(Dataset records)
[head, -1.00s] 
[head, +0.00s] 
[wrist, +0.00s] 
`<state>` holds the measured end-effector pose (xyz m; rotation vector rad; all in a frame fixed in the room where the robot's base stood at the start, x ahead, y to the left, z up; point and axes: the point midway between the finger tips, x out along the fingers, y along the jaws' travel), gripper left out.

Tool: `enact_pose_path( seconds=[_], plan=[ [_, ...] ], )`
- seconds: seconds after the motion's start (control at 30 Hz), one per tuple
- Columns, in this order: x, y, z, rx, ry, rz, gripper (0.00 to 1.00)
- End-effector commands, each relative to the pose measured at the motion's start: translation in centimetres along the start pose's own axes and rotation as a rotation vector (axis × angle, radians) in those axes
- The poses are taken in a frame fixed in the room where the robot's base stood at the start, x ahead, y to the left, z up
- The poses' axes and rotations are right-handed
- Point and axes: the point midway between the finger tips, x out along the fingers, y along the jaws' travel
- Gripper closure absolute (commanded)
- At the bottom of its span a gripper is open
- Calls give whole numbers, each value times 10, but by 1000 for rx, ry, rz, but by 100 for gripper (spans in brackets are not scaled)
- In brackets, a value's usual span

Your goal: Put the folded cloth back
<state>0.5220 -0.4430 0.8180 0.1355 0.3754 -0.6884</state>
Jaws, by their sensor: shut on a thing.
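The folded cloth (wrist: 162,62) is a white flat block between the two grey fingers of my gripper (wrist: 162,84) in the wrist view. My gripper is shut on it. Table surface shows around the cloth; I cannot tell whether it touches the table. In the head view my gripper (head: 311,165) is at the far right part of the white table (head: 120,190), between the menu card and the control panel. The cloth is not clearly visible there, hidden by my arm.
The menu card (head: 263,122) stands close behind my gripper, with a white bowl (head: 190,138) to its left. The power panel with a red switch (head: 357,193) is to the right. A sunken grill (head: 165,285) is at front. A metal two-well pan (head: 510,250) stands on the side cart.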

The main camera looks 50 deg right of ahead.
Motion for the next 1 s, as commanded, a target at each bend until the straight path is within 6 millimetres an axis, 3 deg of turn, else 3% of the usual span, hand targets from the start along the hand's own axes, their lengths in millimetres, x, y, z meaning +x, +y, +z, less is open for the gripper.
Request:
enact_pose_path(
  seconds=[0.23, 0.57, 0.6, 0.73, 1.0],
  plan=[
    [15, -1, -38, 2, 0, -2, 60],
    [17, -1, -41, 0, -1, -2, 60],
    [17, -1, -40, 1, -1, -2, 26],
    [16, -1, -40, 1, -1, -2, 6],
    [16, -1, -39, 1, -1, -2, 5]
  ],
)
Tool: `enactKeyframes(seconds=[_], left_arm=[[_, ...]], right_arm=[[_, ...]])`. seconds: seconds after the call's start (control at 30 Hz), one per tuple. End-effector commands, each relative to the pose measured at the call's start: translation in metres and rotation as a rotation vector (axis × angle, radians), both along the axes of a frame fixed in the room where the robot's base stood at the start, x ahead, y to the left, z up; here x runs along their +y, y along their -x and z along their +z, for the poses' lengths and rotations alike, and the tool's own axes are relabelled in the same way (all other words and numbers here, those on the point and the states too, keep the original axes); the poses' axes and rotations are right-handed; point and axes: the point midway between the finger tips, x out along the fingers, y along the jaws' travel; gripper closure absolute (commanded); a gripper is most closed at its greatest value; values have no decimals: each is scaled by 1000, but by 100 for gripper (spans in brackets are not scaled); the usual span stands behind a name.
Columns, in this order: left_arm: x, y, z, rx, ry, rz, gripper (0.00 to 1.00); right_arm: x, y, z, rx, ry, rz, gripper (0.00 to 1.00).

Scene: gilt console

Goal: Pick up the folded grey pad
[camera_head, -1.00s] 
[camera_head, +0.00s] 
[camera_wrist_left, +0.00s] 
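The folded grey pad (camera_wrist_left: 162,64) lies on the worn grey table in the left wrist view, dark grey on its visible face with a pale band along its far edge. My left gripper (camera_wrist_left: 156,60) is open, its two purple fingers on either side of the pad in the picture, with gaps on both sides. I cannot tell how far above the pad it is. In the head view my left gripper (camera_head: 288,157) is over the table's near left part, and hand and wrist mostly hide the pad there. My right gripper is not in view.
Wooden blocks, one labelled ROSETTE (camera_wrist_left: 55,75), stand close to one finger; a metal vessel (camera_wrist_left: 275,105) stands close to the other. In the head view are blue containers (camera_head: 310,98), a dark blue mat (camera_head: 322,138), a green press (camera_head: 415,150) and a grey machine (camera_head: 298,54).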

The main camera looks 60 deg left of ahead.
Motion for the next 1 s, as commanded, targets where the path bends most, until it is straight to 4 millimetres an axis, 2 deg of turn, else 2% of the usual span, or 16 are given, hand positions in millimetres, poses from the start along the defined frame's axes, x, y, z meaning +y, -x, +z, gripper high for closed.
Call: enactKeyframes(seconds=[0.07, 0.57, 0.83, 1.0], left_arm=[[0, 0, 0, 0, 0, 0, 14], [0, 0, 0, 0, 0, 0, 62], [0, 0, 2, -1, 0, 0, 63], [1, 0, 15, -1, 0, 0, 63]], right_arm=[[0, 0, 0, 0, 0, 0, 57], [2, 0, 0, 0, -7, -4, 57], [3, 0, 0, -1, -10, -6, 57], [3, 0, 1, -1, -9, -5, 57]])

▶ WRITTEN PROBLEM: Find the word "turn" and list each line it appears in.

▶ REPLY TO THE TASK:
Motion for the next 1 s, as commanded, a target at each bend until the straight path is within 6 millimetres an axis, 3 deg of turn, else 3% of the usual span, hand targets from the start along the hand's own axes, their lengths in millimetres, x, y, z meaning +x, +y, +z, less is open for the gripper.
Motion for the next 1 s, as commanded, targets where the path bends most, until it is straight to 4 millimetres an axis, 2 deg of turn, else 2% of the usual span, or 16 are given, hand positions in millimetres, poses from the start along the defined frame's axes, x, y, z meaning +y, -x, +z, gripper high for closed.

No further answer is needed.